Setting useunicode to false will only fallback to use ansiString / ansichar and generate ansi file with local locale, which is good for single language but not multi-language.

There are reasons why almost every one creating unicode files use uft8 (much smaller file size without data loss and support multi-language) rather then uft16. I think everyone who are using or will use TMyDump and need Unicode support will prefer uft8 file rather then uft16.

Also, my test show that the modification needed is minimal (see code modification suggested).

Of cause, the decision is yours.

Dimon · Post by **Dimon** » Wed 15 Dec 2010 11:46

Ok, we will change this behaviour in the next MyDAC build.

Justmade · Post by **Justmade** » Wed 15 Dec 2010 14:52

Thank you for your kind help.

Justmade · Post by **Justmade** » Mon 07 Feb 2011 10:14

It is disappointing that you change the encoding into utf8 (which is very good in saving space) but did not either implement my full suggestion or do a check yourselves to did a better implementation.
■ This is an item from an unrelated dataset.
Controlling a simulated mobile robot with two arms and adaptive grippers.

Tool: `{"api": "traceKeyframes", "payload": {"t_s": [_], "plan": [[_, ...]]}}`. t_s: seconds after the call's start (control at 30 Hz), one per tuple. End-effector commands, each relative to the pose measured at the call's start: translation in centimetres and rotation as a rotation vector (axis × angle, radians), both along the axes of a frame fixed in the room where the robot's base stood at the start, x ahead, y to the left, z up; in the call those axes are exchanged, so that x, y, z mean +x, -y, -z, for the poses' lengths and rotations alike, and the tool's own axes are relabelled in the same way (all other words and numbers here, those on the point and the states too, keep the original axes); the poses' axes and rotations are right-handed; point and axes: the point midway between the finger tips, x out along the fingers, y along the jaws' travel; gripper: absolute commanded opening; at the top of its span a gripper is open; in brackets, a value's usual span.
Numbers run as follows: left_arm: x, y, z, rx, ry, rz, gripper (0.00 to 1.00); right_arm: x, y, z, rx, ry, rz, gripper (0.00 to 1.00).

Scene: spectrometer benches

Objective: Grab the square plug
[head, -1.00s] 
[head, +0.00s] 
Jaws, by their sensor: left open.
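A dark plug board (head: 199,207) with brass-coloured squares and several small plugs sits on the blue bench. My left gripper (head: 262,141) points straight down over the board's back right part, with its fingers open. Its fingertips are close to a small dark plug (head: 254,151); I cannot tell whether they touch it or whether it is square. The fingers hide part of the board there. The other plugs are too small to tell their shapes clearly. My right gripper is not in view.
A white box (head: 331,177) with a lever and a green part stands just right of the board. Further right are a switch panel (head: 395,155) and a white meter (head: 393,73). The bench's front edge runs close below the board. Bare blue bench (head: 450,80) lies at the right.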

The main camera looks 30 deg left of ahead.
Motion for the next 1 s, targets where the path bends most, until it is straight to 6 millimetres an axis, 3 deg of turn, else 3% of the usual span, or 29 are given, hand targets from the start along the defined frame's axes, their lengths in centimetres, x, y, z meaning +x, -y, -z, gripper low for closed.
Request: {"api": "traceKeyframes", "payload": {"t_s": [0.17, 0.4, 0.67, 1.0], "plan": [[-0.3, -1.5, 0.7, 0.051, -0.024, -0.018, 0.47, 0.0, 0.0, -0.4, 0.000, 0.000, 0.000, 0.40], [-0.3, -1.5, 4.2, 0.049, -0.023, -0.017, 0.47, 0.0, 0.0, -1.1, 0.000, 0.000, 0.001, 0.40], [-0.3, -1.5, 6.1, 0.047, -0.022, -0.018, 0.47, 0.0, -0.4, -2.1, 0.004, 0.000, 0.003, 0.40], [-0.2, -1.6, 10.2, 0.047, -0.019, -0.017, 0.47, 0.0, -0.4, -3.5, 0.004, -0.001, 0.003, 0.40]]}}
As utf8 is variable length encoding and your existing coding is fixed length calculation, I had already mentioned that we will encounter index out of range error when reading back those unicode string which byte length is more than 1.
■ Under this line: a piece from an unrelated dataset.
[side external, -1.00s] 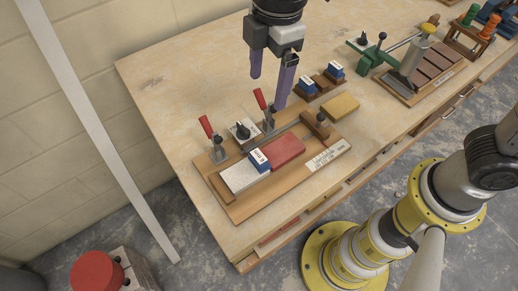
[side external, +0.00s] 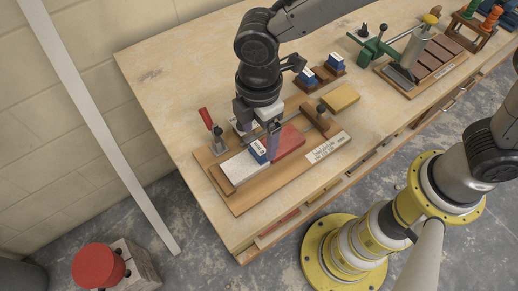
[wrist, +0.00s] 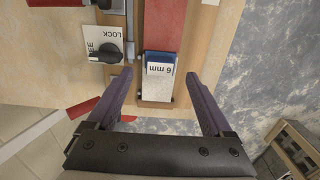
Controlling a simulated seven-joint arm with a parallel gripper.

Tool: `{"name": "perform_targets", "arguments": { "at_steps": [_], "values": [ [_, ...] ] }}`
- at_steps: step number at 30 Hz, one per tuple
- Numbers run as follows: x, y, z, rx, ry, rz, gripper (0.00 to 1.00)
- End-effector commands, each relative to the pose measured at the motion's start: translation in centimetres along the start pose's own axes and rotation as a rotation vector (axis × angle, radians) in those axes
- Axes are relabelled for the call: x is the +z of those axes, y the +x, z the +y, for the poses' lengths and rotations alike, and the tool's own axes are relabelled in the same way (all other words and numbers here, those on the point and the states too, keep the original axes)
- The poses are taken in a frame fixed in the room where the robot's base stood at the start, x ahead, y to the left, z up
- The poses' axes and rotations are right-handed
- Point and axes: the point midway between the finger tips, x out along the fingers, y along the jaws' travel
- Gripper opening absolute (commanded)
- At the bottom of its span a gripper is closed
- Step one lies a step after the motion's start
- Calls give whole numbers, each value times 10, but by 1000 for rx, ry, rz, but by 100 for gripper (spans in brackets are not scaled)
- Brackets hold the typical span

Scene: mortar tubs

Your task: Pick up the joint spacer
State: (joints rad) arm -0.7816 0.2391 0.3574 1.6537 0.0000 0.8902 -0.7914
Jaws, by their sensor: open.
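The joint spacer (side external: 258,152) is a small blue block with a white label, which reads "6 mm" in the wrist view (wrist: 160,69). It sits in the wooden fixture between a pale grey block (side external: 241,168) and a red brick (side external: 286,141). My gripper (side external: 257,142) is low over the fixture, its purple fingers open. In the wrist view the fingers (wrist: 159,75) stand on the left and right of the spacer, with clear gaps and nothing held. How far the fingertips are above it is hard to tell.
The fixture (side external: 242,203) carries a red-handled clamp (side external: 206,119) and a black LOCK/FREE knob (wrist: 105,52) close to the left finger. Behind are a rack with two blue blocks (side external: 308,76) and a yellow sponge-like block (side external: 341,98). The table's front left is clear.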

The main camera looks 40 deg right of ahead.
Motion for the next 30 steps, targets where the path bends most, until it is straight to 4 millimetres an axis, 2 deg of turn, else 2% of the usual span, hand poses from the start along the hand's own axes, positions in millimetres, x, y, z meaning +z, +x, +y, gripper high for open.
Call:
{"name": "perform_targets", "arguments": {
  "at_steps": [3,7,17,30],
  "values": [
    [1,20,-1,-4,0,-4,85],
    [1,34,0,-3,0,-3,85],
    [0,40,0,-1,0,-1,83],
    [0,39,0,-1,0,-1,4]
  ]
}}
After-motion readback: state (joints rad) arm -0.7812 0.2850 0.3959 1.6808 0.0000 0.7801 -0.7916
I do encounter this error after I install the new update.

Please read my initial post and follow-ups for detail. I think I need to modify the code and switch to manual compile the package again and I do hope I, as well as all who need unicode rather then ansi charset do not need to do this again in each updates.

Justmade · Post by **Justmade** » Mon 07 Feb 2011 15:07

Also, the read back encoding in DAScript is not modified also. So TMyDump read back using

enc := Encoding.Default;

which is obviously not UTF8.

I apply my adjustments to both DAScript and CRParser and all is working fine now.

AndreyZ · Post by **AndreyZ** » Wed 09 Feb 2011 09:20

Thank you for the information. We will certainly include this fix in the next MyDAC build. Please excuse us for the inconvenience.